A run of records
┌────────
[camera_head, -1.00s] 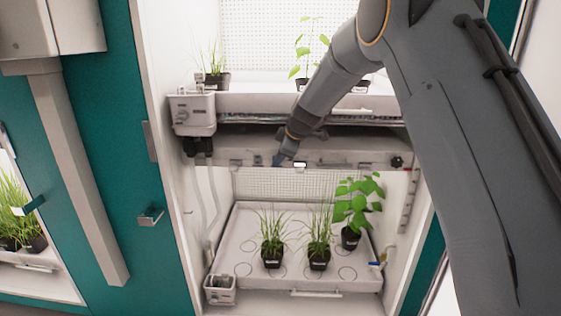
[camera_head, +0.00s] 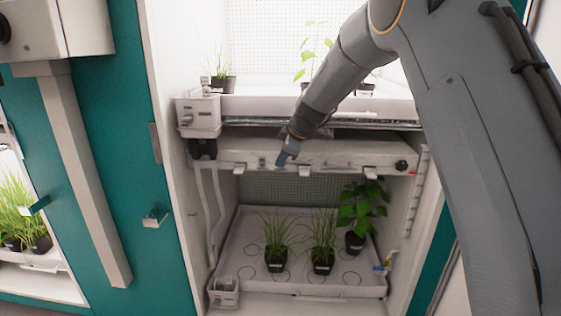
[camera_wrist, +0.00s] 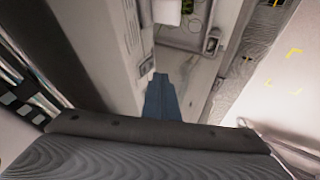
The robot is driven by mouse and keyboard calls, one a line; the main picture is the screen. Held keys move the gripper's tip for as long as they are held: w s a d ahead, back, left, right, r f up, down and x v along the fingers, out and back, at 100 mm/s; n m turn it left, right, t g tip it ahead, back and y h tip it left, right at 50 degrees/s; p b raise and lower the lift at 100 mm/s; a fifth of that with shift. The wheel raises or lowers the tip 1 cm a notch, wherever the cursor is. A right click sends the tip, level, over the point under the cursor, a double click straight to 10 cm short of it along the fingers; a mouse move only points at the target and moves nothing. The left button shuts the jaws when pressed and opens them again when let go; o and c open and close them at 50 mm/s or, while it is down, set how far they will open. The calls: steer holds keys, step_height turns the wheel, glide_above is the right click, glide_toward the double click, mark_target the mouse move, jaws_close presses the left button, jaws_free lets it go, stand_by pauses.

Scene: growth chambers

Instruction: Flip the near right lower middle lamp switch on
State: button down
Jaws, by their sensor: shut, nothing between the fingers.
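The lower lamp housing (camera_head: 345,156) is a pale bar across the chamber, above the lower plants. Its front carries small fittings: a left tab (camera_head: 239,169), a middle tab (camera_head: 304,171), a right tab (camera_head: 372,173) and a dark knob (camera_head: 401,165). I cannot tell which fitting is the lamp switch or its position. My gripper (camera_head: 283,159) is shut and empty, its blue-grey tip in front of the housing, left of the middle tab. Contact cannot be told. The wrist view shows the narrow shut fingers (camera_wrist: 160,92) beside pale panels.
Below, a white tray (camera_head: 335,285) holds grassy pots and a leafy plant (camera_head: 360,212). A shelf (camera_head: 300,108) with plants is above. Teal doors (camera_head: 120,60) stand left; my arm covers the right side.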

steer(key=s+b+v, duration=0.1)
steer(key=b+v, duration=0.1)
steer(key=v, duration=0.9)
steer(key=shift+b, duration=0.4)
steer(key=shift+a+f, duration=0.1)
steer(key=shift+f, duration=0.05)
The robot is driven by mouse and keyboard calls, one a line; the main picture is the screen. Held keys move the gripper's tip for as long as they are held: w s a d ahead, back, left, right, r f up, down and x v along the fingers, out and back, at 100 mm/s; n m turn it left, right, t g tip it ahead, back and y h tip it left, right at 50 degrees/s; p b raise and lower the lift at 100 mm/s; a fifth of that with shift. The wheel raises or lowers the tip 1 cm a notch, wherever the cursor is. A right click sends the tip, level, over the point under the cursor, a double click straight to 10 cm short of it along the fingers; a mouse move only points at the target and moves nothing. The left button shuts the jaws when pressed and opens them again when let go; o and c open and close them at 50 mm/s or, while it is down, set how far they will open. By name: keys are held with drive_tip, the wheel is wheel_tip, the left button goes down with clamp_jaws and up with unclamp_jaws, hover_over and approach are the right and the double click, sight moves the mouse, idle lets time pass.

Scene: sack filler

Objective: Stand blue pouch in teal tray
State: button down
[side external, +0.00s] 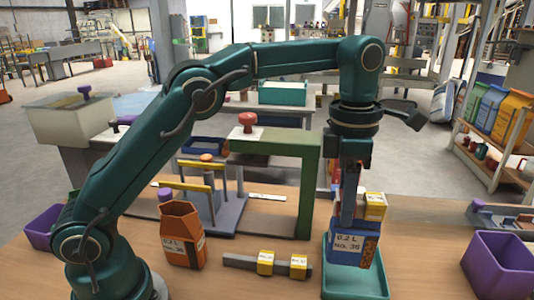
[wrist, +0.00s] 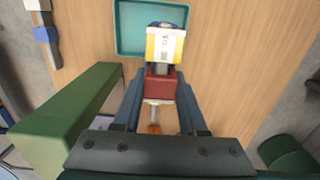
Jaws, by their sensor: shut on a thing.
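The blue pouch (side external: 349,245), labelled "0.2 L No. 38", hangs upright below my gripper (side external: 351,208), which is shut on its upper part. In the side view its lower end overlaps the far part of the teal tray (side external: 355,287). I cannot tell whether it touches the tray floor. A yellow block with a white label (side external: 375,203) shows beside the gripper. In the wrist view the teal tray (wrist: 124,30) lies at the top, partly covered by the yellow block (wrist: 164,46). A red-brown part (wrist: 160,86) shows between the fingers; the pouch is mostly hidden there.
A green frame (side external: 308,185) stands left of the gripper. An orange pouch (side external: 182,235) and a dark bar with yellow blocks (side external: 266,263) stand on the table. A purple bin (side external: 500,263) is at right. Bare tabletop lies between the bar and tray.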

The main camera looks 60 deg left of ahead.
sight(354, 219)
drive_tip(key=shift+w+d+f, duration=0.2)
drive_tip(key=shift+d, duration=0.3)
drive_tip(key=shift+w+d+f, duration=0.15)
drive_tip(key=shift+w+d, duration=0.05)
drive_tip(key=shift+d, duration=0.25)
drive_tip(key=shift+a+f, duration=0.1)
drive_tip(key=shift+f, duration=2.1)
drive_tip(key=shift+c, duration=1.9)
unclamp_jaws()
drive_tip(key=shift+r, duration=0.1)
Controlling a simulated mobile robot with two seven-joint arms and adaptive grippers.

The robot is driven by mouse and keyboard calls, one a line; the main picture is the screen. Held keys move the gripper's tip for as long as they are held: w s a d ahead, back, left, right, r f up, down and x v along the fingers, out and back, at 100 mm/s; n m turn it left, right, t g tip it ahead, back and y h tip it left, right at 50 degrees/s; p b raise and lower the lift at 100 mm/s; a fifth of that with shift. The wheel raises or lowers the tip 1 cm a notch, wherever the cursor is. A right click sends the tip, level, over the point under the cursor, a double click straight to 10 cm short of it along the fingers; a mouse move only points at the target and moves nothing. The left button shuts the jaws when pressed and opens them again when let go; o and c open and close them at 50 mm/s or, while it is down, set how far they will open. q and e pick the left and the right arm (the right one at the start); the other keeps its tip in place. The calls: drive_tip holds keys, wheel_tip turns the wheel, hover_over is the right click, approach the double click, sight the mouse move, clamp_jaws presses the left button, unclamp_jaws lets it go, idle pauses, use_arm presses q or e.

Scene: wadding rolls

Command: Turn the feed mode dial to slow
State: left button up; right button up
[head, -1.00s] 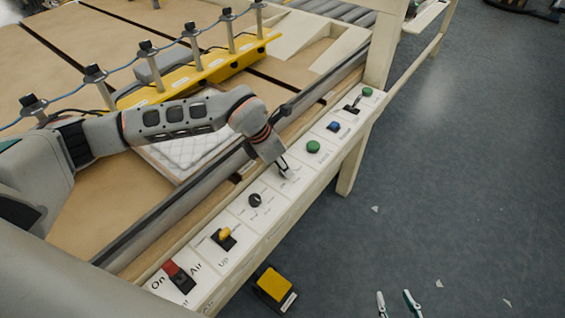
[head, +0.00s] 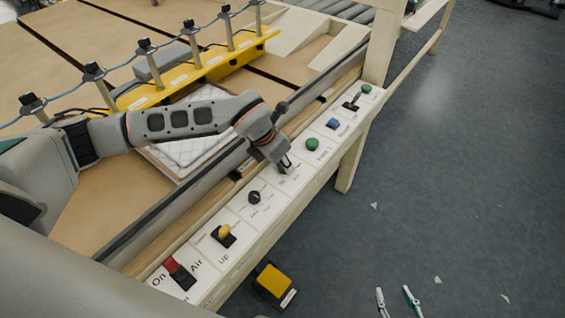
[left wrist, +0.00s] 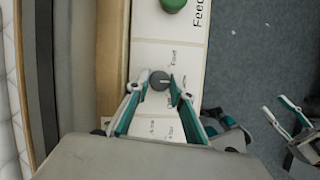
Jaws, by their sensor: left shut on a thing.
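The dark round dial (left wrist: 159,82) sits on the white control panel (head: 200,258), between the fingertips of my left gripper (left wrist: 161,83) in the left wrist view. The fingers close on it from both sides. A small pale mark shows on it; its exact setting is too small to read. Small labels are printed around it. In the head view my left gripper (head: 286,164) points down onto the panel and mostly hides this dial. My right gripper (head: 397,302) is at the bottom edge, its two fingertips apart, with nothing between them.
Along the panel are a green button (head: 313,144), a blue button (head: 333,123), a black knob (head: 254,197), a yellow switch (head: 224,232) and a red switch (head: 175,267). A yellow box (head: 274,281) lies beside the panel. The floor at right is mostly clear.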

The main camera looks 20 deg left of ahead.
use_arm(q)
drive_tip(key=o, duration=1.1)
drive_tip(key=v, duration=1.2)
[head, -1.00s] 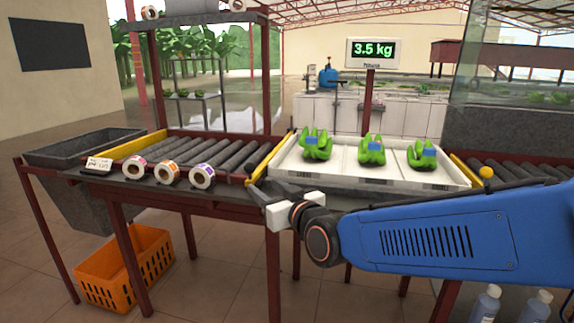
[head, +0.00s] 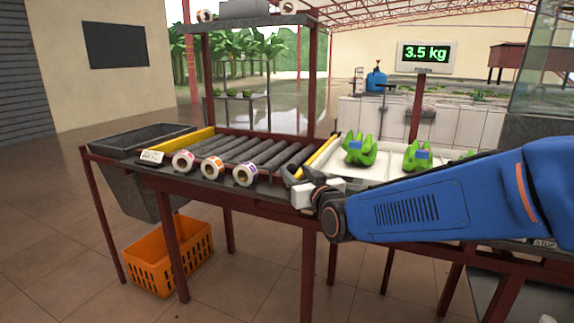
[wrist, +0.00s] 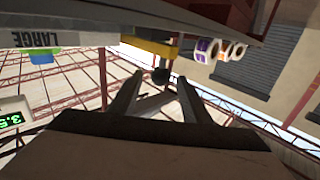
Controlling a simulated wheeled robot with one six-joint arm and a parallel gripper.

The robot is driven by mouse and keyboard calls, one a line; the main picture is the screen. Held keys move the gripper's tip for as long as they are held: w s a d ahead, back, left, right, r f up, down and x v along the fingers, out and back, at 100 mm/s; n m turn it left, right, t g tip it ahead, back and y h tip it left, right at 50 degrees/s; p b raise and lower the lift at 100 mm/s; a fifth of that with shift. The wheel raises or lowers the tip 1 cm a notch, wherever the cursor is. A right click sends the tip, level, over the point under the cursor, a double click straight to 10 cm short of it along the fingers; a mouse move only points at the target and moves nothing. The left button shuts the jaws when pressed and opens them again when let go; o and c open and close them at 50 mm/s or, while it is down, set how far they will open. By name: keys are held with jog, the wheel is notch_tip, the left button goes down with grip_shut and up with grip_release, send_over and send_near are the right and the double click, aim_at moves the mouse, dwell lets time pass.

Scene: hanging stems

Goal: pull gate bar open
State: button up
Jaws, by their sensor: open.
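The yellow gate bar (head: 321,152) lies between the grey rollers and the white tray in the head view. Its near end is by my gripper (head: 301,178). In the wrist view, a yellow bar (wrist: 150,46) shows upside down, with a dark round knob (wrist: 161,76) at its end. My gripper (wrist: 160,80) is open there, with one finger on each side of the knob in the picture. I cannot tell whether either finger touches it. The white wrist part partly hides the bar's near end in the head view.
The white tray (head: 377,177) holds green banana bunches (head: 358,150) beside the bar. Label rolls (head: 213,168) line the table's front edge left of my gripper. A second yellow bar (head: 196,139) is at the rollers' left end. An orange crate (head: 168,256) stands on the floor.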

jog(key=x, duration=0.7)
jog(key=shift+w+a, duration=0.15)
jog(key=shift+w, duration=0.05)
└────────
Your instructions
Give again, word for word, every line from the one holding "dwell lets time pass." to the end of the data.

Answer to this task
The robot is driven by mouse and keyboard calls, one a line; the main picture is the screen. Held keys move the gripper's tip for as long as they are held: w s a d ahead, back, left, right, r f up, down and x v along the fingers, out and back, at 100 mm/s; n m turn it left, right, t g tip it ahead, back and y h tip it left, right at 50 degrees/s; p b raise and lower the lift at 100 mm/s; a fifth of that with shift. The wheel raises or lowers the tip 1 cm a notch, wherever the cursor is. A right click sends the tip, level, over the point under the cursor, a double click straight to 10 cm short of it along the fingers; a mouse move only points at the target and moves nothing. The left button shuts the jaws when pressed and opens them again when let go; o and c open and close them at 50 mm/s or, while it is down, set how far they will open. By name: keys are held with jog, the wheel is notch_tip, the left button goes down with grip_shut and up with grip_release, send_over and send_near are the right and the double click, aim_at moves the mouse, dwell lets time pass.

Scene: hanging stems

Goal: pull gate bar open
State: button up
Jaws, by their sensor: open.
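The yellow gate bar (head: 321,152) lies between the grey rollers and the white tray in the head view. Its near end is by my gripper (head: 301,178). In the wrist view, a yellow bar (wrist: 150,46) shows upside down, with a dark round knob (wrist: 161,76) at its end. My gripper (wrist: 160,80) is open there, with one finger on each side of the knob in the picture. I cannot tell whether either finger touches it. The white wrist part partly hides the bar's near end in the head view.
The white tray (head: 377,177) holds green banana bunches (head: 358,150) beside the bar. Label rolls (head: 213,168) line the table's front edge left of my gripper. A second yellow bar (head: 196,139) is at the rollers' left end. An orange crate (head: 168,256) stands on the floor.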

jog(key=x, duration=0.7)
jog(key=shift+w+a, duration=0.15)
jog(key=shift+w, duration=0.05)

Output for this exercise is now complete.